What happened

To say VinFast Auto (VFS 2.15%) stock has been volatile since it began trading publicly two weeks ago is an understatement. Shares of the newly public Vietnamese electric vehicle (EV) company soared more than 250% when it began trading on Aug. 15. 

The stock has swung wildly ever since. As of early Friday trading, shares have been more than cut in half this week since last Friday's close, according to data provided by S&P Global Market Intelligence. And that was after it popped more than 20% as it began trading on Monday morning. 

So what

Traders had pushed VinFast's valuation beyond what makes any fundamental sense after its public debut. The nearly $200 billion market cap the company achieved at its peak this week likely wasn't the result of investor excitement about its business prospects, though. 

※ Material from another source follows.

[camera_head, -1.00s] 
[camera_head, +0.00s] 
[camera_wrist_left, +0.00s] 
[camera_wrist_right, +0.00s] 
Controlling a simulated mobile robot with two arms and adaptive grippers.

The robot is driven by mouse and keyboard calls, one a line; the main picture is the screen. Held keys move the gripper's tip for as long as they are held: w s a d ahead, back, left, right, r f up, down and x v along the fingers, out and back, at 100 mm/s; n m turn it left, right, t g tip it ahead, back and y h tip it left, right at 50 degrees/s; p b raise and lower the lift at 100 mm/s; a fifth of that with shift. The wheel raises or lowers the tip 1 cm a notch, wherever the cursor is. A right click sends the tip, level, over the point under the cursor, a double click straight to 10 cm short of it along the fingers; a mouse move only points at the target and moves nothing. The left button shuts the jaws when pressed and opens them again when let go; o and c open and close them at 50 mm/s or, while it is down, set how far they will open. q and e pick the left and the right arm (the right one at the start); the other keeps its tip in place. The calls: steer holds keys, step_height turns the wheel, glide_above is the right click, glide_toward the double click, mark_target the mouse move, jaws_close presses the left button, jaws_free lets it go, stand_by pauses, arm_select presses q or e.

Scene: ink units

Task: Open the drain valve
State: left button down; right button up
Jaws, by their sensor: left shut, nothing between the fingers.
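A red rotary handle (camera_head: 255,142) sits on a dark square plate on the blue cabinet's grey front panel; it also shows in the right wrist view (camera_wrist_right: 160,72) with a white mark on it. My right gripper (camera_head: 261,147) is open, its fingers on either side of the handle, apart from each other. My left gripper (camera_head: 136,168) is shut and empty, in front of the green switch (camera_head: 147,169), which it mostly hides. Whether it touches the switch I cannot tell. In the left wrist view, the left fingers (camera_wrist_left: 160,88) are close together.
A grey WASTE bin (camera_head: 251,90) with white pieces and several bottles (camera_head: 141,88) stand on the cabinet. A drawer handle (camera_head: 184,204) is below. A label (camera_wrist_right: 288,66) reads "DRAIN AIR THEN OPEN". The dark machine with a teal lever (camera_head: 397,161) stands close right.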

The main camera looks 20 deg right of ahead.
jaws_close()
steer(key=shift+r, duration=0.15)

While the company has plans to build a new factory in North Carolina that is due to begin production in 2025, it sold only 24,000 cars globally in 2022. It reported a loss of more than $2 billion last year on revenue of $634 million. 

Now what

Yet the stock was soaring from a frenzy of too many traders chasing too few shares. In a rather complex arrangement, VinFast only made 1% of its shares publicly available, while the remaining 99% remain controlled by the company's founder, Pham Nhat Vuong. 

About half of VinFast's 2.3 billion total shares outstanding are held by Vietnamese conglomerate Vingroup. Vuong also founded Vingroup and owns 51% of that company either directly or through Vietnam Investment Group. Much of the other half of VinFast shares are owned by Vuong through other entities he controls. 

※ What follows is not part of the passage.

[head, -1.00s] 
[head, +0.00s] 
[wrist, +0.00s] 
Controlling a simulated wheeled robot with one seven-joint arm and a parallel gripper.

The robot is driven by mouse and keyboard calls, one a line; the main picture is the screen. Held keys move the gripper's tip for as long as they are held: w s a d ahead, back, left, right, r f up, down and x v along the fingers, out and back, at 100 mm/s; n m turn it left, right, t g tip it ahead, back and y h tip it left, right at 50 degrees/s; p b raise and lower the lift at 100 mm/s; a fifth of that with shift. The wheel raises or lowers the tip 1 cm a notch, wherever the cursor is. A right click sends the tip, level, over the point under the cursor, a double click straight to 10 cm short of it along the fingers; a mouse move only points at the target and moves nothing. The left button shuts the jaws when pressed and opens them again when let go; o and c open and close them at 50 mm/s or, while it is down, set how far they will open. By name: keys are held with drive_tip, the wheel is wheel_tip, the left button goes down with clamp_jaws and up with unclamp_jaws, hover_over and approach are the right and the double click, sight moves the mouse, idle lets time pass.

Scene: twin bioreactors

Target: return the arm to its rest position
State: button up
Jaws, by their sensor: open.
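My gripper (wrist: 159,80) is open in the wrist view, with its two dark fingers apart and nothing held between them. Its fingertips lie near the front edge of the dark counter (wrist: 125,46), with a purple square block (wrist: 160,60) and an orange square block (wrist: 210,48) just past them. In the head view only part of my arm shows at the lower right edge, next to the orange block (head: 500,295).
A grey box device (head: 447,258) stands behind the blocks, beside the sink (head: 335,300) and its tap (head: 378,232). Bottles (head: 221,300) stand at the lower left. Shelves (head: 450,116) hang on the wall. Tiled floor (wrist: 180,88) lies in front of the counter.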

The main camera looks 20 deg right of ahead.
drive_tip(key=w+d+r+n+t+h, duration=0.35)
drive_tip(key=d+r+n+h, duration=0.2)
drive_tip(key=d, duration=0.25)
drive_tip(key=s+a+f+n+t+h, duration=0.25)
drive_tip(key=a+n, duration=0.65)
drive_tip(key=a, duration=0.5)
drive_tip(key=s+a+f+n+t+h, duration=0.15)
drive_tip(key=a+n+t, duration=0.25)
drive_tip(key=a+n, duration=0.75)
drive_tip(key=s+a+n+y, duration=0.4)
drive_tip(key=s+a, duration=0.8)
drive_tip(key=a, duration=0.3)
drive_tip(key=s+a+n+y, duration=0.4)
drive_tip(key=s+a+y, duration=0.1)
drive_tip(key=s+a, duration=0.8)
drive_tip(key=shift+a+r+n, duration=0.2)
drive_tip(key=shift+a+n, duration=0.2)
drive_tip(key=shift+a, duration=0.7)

Legendary investor Warren Buffett -- who turned 93 just this week -- has long recommended that investors keep it as simple as possible. He famously avoided high-flying technology stocks when he didn't understand their seemingly irrational market moves in the late 1990s. That helped him ride out the dot-com bust in a better position than many others. Investors would be better off following Buffett's investing advice and avoiding participating in the irrational trading seen with the latest EV entry into the stock market this week.